Given exercise
Set the listing down again in full, word for word, with the pictures left out.

==== Dataset extract ====

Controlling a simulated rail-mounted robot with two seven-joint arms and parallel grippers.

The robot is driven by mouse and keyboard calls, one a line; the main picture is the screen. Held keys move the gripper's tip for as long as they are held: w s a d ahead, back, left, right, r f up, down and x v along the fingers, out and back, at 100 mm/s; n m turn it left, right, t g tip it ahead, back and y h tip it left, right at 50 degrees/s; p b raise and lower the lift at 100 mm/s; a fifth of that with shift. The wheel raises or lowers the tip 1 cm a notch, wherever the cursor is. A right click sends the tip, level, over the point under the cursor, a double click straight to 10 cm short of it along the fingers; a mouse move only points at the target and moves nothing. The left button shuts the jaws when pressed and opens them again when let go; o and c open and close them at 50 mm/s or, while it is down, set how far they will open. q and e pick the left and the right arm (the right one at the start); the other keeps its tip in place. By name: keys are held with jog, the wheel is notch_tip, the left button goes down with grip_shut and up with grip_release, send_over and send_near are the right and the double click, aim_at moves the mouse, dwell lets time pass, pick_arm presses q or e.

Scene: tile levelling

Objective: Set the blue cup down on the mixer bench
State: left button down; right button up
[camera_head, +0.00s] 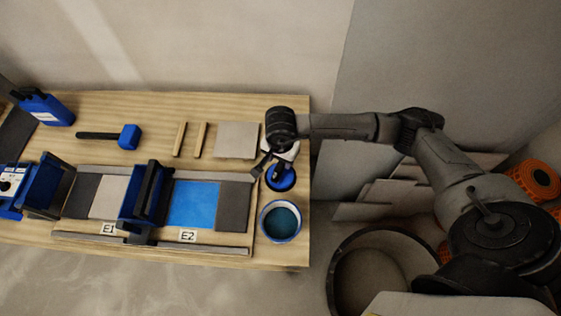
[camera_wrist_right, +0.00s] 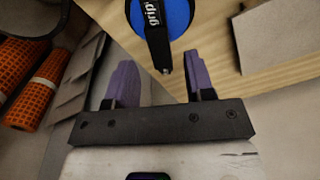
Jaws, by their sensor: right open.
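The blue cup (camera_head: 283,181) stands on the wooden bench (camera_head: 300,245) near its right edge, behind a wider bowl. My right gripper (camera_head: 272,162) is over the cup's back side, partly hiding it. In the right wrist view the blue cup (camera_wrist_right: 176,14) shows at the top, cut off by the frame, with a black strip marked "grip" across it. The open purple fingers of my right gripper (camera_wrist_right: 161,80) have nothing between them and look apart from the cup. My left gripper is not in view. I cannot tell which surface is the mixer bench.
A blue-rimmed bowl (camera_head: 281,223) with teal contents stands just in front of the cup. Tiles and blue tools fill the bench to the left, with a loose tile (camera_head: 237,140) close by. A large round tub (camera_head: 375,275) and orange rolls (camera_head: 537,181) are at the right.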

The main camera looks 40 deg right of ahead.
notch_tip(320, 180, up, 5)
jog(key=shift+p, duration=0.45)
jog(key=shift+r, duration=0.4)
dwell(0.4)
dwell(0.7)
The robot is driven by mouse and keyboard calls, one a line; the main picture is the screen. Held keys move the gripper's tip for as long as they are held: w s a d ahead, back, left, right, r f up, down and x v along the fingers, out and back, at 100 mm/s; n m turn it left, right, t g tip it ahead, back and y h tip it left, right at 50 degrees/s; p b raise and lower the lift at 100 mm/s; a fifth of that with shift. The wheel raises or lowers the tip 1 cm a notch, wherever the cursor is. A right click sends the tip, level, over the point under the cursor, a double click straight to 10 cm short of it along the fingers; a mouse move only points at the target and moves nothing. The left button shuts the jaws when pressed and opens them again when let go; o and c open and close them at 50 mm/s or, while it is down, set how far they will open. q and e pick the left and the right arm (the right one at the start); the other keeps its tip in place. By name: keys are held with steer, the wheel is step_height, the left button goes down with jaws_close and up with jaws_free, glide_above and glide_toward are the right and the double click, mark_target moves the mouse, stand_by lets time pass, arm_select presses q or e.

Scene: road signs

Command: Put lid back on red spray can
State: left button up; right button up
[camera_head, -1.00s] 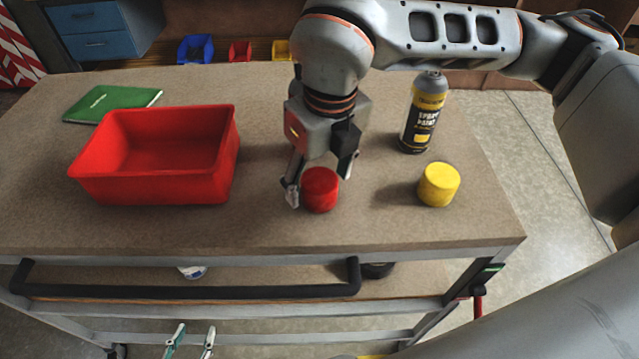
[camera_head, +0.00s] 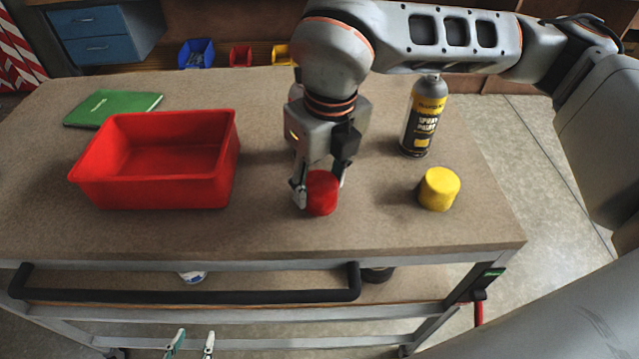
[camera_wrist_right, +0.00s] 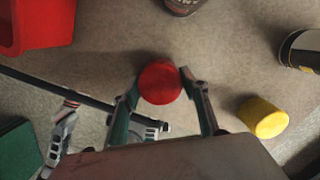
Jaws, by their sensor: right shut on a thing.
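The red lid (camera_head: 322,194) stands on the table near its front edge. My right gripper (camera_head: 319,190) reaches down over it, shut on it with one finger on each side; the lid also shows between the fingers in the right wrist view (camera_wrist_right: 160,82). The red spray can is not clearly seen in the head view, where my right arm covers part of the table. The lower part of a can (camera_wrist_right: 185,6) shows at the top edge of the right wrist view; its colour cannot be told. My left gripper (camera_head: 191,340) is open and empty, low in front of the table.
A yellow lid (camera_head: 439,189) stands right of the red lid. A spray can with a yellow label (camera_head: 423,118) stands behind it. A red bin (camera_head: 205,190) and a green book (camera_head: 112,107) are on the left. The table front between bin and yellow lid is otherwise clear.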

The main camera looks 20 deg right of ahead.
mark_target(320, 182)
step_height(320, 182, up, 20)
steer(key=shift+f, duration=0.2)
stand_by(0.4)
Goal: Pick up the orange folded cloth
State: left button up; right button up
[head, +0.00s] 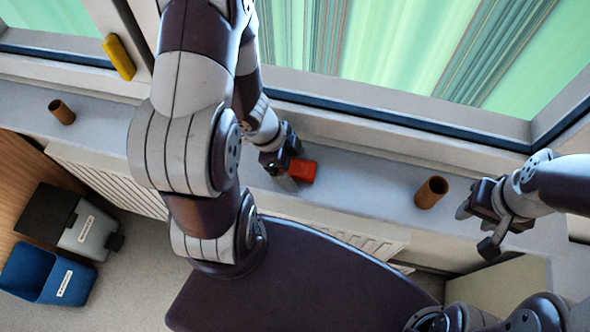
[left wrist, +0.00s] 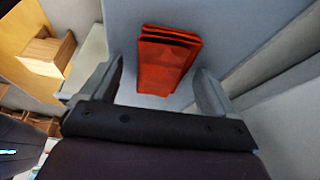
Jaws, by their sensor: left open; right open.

====

Problem solution
Controlling a simulated rail-mounted robot with two seven-joint arms and parallel grippers.

The robot is driven by mouse and keyboard calls, one a line; the main picture is the screen. Held keys move the gripper's tip for as long as they are held: w s a d ahead, back, left, right, r f up, down and x v along the fingers, out and back, at 100 mm/s; n m turn it left, right, t g tip it ahead, back and y h tip it left, right at 50 degrees/s; p b raise and lower the lift at 100 mm/s; a fifth of that with shift. The wheel raises or lowers the tip 1 cm a notch, wherever the cursor is. A right click sends the tip, level, over the point under the cursor, a double click straight to 10 cm short of it along the fingers; a mouse move only points at the target and moves nothing. The left button shuts the jaws when pressed and opens them again when let go; o and c open and close them at 50 mm/s or, while it is down, set how far they will open. q and e pick the left and the right arm (the right one at the start); the other keeps its tip in place. By name: keys are held with jog, the wheel is notch_tip, the left button goes down with grip_shut and up with grip_release, send_over and send_near are the right and the double click, aim_at moves the mouse, dwell lets time pass, pick_arm presses q or e.

Scene: tile levelling

Objective: Set the blue cup down on the mixer bench
State: left button down; right button up
[camera_head, +0.00s] 
[camera_wrist_right, +0.00s] 
Jaws, by their sensor: right open.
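The blue cup (camera_head: 283,181) stands on the wooden bench (camera_head: 300,245) near its right edge, behind a wider bowl. My right gripper (camera_head: 272,162) is over the cup's back side, partly hiding it. In the right wrist view the blue cup (camera_wrist_right: 176,14) shows at the top, cut off by the frame, with a black strip marked "grip" across it. The open purple fingers of my right gripper (camera_wrist_right: 161,80) have nothing between them and look apart from the cup. My left gripper is not in view. I cannot tell which surface is the mixer bench.
A blue-rimmed bowl (camera_head: 281,223) with teal contents stands just in front of the cup. Tiles and blue tools fill the bench to the left, with a loose tile (camera_head: 237,140) close by. A large round tub (camera_head: 375,275) and orange rolls (camera_head: 537,181) are at the right.

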The main camera looks 40 deg right of ahead.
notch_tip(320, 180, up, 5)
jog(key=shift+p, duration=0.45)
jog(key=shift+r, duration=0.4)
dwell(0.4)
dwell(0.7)
The robot is driven by mouse and keyboard calls, one a line; the main picture is the screen. Held keys move the gripper's tip for as long as they are held: w s a d ahead, back, left, right, r f up, down and x v along the fingers, out and back, at 100 mm/s; n m turn it left, right, t g tip it ahead, back and y h tip it left, right at 50 degrees/s; p b raise and lower the lift at 100 mm/s; a fifth of that with shift. The wheel raises or lowers the tip 1 cm a notch, wherever the cursor is. A right click sends the tip, level, over the point under the cursor, a double click straight to 10 cm short of it along the fingers; a mouse move only points at the target and moves nothing. The left button shuts the jaws when pressed and opens them again when let go; o and c open and close them at 50 mm/s or, while it is down, set how far they will open. q and e pick the left and the right arm (the right one at the start); the other keeps its tip in place. By name: keys are held with steer, the wheel is step_height, the left button goes down with jaws_close and up with jaws_free, glide_above and glide_toward are the right and the double click, mark_target moves the mouse, stand_by lets time pass, arm_select presses q or e.

Scene: road signs

Command: Put lid back on red spray can
State: left button up; right button up
[camera_head, -1.00s] 
[camera_head, +0.00s] 
[camera_wrist_right, +0.00s] 
Jaws, by their sensor: right shut on a thing.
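The red lid (camera_head: 322,194) stands on the table near its front edge. My right gripper (camera_head: 319,190) reaches down over it, shut on it with one finger on each side; the lid also shows between the fingers in the right wrist view (camera_wrist_right: 160,82). The red spray can is not clearly seen in the head view, where my right arm covers part of the table. The lower part of a can (camera_wrist_right: 185,6) shows at the top edge of the right wrist view; its colour cannot be told. My left gripper (camera_head: 191,340) is open and empty, low in front of the table.
A yellow lid (camera_head: 439,189) stands right of the red lid. A spray can with a yellow label (camera_head: 423,118) stands behind it. A red bin (camera_head: 205,190) and a green book (camera_head: 112,107) are on the left. The table front between bin and yellow lid is otherwise clear.

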The main camera looks 20 deg right of ahead.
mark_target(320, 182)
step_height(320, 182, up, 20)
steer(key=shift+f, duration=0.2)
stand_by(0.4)
Goal: Pick up the orange folded cloth
State: left button up; right button up
[head, +0.00s] 
[left wrist, +0.00s] 
Jaws, by their sensor: left open; right open.

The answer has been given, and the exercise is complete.